Adam Serwer's exploration of America's history of white nationalism, and how it influenced and was adopted by Nazi Germany, is full of ugliness. It's tempting to call it "chilling," but that's a luxury we can't afford — things that are chilling are other than us, different from us, and this is, unfortunately, who America has been and for many people still is.
What's truly chilling is the thought that we might not choose, whenever we can, to be other than this.
Nazi lawyers carefully studied how the United States, despite its pretense of equal citizenship, had effectively denied that status to those who were not white. They looked at Supreme Court decisions that withheld full citizenship rights from nonwhite subjects in U.S. colonial territories. They examined cases that drew, as Thind’s had, arbitrary but hard lines around who could be considered “white.”
The Nazis reviewed the infamous “one-drop rule,” which defined anyone with any trace of African blood as black, and “found American law on mongrelization too harsh to be embraced by the Third Reich.”
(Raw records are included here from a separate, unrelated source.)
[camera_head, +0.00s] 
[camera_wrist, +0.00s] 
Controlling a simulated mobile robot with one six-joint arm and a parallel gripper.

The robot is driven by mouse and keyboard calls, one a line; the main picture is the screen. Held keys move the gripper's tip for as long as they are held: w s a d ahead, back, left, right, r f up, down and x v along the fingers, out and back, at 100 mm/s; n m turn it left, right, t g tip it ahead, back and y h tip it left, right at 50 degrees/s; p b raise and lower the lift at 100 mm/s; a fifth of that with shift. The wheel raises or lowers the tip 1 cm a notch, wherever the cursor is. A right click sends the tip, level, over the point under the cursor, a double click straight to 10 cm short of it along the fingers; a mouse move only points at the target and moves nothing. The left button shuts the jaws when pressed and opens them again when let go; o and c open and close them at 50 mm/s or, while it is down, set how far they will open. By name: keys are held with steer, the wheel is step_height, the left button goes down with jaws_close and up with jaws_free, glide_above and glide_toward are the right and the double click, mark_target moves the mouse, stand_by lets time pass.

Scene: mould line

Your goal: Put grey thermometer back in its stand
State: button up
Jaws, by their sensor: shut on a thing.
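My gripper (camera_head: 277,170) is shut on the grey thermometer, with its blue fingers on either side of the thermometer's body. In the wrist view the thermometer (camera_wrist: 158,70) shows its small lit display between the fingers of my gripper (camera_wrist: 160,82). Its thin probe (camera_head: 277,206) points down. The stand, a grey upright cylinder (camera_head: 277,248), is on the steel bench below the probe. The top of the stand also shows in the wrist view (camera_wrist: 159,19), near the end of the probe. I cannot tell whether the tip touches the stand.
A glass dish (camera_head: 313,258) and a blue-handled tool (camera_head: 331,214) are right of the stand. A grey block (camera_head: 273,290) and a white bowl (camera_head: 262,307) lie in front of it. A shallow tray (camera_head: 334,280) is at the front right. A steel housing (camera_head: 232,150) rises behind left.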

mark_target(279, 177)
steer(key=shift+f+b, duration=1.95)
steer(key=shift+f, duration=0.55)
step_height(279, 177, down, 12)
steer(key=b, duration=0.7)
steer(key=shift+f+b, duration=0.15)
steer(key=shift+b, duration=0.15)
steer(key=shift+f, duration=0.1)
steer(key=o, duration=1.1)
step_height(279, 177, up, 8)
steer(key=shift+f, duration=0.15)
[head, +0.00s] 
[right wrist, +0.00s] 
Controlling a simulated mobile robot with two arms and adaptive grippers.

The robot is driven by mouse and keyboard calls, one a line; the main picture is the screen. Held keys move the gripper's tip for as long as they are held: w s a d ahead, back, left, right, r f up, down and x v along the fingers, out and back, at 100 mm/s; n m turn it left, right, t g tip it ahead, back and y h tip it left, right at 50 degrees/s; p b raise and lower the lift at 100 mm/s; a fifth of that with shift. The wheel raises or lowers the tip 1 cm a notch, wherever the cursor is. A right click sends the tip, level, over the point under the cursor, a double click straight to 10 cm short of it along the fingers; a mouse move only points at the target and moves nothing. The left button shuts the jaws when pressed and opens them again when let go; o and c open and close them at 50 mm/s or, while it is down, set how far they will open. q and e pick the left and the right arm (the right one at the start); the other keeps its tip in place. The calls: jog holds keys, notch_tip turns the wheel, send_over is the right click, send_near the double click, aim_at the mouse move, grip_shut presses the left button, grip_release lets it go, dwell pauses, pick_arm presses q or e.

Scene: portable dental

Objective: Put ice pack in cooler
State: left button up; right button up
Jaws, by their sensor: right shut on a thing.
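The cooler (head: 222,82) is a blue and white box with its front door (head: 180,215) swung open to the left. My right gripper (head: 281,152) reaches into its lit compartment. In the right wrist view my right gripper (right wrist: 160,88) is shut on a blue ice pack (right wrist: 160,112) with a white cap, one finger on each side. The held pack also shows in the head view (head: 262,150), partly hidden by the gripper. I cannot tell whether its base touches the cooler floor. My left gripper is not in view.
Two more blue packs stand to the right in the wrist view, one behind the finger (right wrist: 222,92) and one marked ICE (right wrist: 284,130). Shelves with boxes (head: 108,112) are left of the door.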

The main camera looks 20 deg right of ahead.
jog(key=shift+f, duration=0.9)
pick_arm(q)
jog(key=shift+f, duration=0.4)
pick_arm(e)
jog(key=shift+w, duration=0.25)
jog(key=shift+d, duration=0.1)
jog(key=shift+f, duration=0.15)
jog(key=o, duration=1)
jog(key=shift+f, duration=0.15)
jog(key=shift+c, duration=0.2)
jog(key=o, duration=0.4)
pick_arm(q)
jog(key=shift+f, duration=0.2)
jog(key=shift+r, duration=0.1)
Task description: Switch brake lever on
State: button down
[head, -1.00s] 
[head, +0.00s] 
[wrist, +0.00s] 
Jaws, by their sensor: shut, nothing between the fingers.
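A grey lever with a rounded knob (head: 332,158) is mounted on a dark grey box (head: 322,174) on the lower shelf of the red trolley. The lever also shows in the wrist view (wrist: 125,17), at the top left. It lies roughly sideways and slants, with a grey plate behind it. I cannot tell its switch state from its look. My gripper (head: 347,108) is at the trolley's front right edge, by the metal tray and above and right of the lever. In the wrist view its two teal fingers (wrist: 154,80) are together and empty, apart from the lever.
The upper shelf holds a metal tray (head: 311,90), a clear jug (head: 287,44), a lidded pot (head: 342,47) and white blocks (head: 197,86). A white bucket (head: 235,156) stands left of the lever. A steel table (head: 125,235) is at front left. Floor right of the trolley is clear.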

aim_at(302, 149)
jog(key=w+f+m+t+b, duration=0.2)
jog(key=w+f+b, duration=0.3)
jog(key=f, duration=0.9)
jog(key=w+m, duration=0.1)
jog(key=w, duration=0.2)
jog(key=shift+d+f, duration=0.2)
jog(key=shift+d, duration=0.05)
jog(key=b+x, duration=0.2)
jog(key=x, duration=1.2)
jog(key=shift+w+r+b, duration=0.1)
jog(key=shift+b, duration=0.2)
This is one of the most delicious weekends of the year to be downtown — our city is filled with superheroes and supervillains, antiheroes and anime, icons and iconoclasts. It's impossible not to catch a buzz from the very serious play of Emerald City Comic Con! In honor of the event, check out this great issue of "All the Books I'll Never Read," a newsletter from bookseller, blogger, podcaster, and sometime Seattle Review of Books reviewer Emma Nichols.
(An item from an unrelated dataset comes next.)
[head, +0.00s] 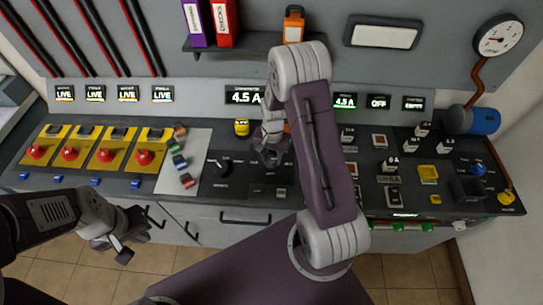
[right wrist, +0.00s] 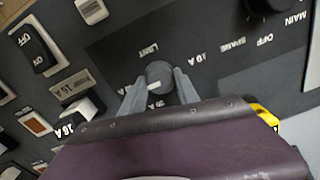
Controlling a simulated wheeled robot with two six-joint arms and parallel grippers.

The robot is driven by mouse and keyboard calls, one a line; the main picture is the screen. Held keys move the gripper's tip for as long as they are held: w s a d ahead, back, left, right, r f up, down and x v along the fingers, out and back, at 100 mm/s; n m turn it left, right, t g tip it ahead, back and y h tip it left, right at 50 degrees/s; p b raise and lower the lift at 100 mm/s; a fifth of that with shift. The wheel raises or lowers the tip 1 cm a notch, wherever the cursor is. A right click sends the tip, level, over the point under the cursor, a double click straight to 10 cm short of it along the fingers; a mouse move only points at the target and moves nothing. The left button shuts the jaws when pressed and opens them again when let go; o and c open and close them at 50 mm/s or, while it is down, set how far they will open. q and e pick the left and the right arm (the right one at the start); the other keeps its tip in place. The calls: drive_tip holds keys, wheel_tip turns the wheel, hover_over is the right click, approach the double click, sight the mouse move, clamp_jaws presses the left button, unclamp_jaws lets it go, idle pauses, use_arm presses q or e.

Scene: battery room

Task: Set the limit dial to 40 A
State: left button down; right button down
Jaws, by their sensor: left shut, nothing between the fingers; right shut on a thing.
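The limit dial (right wrist: 158,76) is a round dark grey knob on a black panel, seen in the right wrist view. The word LIMIT is printed beside it and 10 A to its right. A white mark on the knob faces the lower left of that view; other numbers around it are partly hidden, so I cannot read its setting. My right gripper (right wrist: 160,88) is shut on the dial, one finger on each side. In the head view the right gripper (head: 270,152) covers the dial. My left gripper (head: 128,243) is shut and empty, in front of the desk.
A black selector knob (head: 223,166) sits left of the right gripper. Red buttons on yellow plates (head: 145,157) line the left of the desk. A lit display (head: 244,96) reads 4.5 A. Small switches crowd the panel to the right. A shelf (head: 340,45) hangs above.

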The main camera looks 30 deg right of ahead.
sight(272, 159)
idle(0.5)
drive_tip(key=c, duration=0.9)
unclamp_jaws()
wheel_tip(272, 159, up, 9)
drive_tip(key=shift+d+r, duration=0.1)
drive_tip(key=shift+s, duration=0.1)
I think comics make difficult topics more approachable and understandable. And let’s be realistic, the world is full of injustice, terror, and bullies. We should prepare our kids, let them know that life isn’t fair, while simultaneously teaching them how to fight back.
As a student of poetry, many years ago, I could have written an appropriately precise and boring encomium to W. S. Merwin on the occasion of his death.
Fortunately, I'm no longer a student of poetry, and I can write instead, simply, that a beloved voice has gone quiet. Margalit Fox says the rest.
Most reviewers praised his relentless deployment of poetry as a talisman against the void; the emotional ferocity beneath the cool, polished surface of his lines; and his use of language so pure and immediate that it could attain translucence.